La componente simbolista è documentata nella cultura di tutti questi artisti, come anche la prossimità ai fauves, spesso considerata un’esperienza giovanile poi superata. È possibile leggere in chiave gauguiniana tanto la fuga dalla civiltà occidentale di Marc quanto le sue stesure piane di colore e i ritmi arabescati e musicali. Il sogno, inoltre, è un tema emblematico in Gauguin, presente nel dipinto, importante per la sua storia, Il sogno (1897), ma già implicito nella visione notturna di Manao Tupapau (1892).
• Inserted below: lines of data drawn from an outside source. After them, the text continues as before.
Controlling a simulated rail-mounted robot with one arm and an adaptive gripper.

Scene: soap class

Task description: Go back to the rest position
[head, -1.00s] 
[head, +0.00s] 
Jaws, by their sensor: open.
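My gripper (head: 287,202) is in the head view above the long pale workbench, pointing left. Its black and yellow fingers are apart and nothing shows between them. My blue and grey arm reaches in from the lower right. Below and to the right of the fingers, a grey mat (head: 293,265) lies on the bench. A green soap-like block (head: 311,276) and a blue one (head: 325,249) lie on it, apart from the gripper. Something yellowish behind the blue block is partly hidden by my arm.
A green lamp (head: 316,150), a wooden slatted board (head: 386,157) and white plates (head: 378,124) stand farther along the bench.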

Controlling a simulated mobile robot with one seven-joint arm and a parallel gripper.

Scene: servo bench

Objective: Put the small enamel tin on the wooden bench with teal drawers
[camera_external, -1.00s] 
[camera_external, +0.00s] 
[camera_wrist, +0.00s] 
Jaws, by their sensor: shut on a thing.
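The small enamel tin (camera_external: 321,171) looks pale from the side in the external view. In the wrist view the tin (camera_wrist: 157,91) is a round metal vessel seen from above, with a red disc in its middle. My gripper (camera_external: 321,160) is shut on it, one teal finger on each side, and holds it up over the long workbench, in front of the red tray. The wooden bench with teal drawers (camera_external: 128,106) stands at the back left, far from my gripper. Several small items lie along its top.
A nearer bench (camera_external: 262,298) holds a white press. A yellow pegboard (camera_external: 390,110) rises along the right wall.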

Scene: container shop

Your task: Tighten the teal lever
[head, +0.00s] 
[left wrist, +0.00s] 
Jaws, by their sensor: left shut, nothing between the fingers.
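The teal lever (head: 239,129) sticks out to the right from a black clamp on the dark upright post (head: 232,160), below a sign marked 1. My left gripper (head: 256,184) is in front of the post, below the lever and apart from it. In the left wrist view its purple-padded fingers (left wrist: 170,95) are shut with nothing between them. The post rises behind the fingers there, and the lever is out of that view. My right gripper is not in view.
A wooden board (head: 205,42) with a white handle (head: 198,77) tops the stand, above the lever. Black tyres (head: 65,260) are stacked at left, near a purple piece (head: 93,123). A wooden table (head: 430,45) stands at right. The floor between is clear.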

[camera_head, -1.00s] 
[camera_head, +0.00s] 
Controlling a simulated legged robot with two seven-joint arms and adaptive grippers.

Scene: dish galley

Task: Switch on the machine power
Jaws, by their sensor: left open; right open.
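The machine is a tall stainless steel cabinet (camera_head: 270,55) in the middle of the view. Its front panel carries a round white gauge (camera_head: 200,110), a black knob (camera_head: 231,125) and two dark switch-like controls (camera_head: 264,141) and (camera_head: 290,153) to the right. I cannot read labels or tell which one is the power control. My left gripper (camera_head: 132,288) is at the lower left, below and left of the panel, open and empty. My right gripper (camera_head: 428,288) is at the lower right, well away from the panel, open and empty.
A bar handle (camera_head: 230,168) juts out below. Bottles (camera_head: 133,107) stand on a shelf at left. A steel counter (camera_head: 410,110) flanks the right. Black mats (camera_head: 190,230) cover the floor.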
Il sonno e il sogno, insieme al silenzio, ricorrono in Redon, da Gli occhi chiusi (1890) a Il silenzio (1911), nonché nelle visioni interiori di Khnopff. Gli esempi potrebbero continuare.
Si possono poi leggere in chiave matissiana la strutture circolari di tante composizioni, innanzi tutto quella dei «cavalli di Lenggries», che si dispongono in cerchio, ricordando un ouroboros, prima in una scultura (Due cavalli, 1908-’09, Städtische Galerie, Monaco) e poi nella formazione di tre cavalli, quasi una danza, che segna il passaggio a un colore antinaturalistico, fino a I grandi cavalli blu del 1911 (Minneapolis). Non si può fare a meno di pensare alla Danza di Matisse (1910), preannunciata nel ‘rondò’ al centro del Bonheur de vivre (1905-’06). La fortuna di Matisse nel mercato e nella cultura figurativa russi rafforzano l’ipotesi di questo rapporto, data la presenza, a fianco di Kandinskij, di molti artisti russi nel gruppo monacense.
Per trovare un nesso tra la tematica simbolista e la struttura del cerchio, notiamo che il sonno è quasi sempre associato allo schema circolare nell’animale accovacciato. Il capriolo finirà col prevalere sulle altre creature, come simbolo di purezza e di pace, fino a immolarsi nel sacrificio: così si innalza al centro di Destini di animali del 1913 (Basilea), un dipinto interpretato come presentimento della guerra incombente.
Anche quando non dorme, l’animale si avvita su se stesso, quasi a cercare nella propria interiorità il grande segreto dell’Essere, e tende a configurarsi come una forma circolare, senza principio e senza fine. Ma soprattutto nel sonno è attiva la «seconda vista», che «oggi guarda dietro le antiche cose e riconosce, attraverso la materia, il suo secondo senso, la sua pura esatta forma nell’Assoluto» (lettera del gennaio 1915). Il sonno è come la morte, che ci riporta nel grande mare del Tutto. Poco prima di morire sul campo, Marc scrive (17-2-1916): «La morte (…) è il collettivo per t u t t i e ci riporta nell’“Essere” normale. Il tratto tra nascita e morte è la condizione eccezionale, in cui c’è tanto da temere e da soffrire — l’unica vera, costante, filosofica consolazione è la coscienza che questa condizione eccezionale passa e che la “coscienza dell’Io” ricade di nuovo nella sua meravigliosa pace precedente alla nascita». Nel mutare delle forme religiose e filosofiche «l’ e s s e n z i a l e del pensiero su vita e morte è rimasto sempre lo stesso».